August 13, 2004
Blog Meets News

In the last two days I had the amazing experience of meeting with the editorial boards of both the Seattle Times and the Seattle Post-Intelligencer.

It was part of my rounds as a member of the de facto opposition to the Seattle Families and Education Levy, which is on the September primary ballot. We're talking to community groups and the media about the serious flaws in the levy proposal and encouraging the editorial boards to recommend a NO vote on the levy.

Yesterday I went to the Times with Andy MacDonald and Pat Dolan, who helped write the opposition statement for the voters' guide. We met with Editorial Page Editor James Vesely, Associate Editor Lee Moriwaki and writers Bruce Ramsey and Lynne Varner. Today Andy and I faced off against two levy proponents in front of the P-I's Editorial Page Editor Mark Trahant and writers Joe Copeland and Tom Shapley.

All of these editorial folks know about the Shark Blog. Some of them even read it on occasion. One claimed that "it sometimes makes my blood boil". Nevertheless, they all gave us a cordial welcome, listened carefully to our arguments and asked a lot of good questions.

Folks at both newspapers seemed to have mixed feelings about this year's levy. They recognized the unimpressive accomplishments of earlier versions of the levy (which even the levy's supporters acknowledge), inadequate accountability going forward and the hefty increase in the tax over the last time. On the other hand, both groups seemed reluctant to actually kill the levy, citing the concern that some essential programs would lose their funding and some children would lose out as a result.

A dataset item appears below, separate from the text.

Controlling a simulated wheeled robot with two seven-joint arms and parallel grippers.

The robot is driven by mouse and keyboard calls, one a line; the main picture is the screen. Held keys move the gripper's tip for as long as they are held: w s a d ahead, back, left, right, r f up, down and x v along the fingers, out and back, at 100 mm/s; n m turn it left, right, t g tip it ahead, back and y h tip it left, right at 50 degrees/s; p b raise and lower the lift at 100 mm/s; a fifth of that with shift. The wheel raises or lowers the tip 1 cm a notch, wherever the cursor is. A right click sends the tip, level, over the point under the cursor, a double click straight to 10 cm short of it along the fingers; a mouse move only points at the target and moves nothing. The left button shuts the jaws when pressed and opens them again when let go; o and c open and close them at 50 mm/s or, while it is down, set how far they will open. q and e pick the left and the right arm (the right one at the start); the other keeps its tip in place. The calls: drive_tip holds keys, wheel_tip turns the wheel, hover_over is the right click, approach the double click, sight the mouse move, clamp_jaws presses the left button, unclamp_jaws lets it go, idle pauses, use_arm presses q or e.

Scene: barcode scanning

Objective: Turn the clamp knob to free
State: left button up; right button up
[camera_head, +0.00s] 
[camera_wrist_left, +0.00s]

My argument in response is that there may in fact be some programs that are more desirable to keep than others. We can restore the most beneficial programs with a better designed levy next year. The trade-off is between being stuck with an overpriced levy without adequate accountability for 7 years, vs. holding off on starting new programs for another year while also changing a few priorities in the School District's budget for the current year. (It's not as if the School District doesn't have some waste, fraud and abuse it can't get rid of).

I also gave some free political advice to the Mayor's representative at the P-I meeting today: If the Mayor and City Council want the public to accept their assurances that the new levy will deliver accountability and measurable results that didn't exist with the previous levies, start with a full accounting of the last 14 years and $138 million. Show us where all that money went. Explain what was accomplished. Show us which programs were successful and should be continued. Show us which programs were unsuccessful and are discontinued. Explain the specific lessons that were learned from both the successful and unsuccessful programs and how those lessons will shape the new programs.

The P-I writers seemed to like that idea. I hope both papers would require such an accounting as a pre-condition for offering their endorsement of the new levy. After all, without a serious accounting of past performance -- which has to include candid admissions of specific failures and lessons learned -- why should any of us take seriously the promises of "increased accountability" for future programs?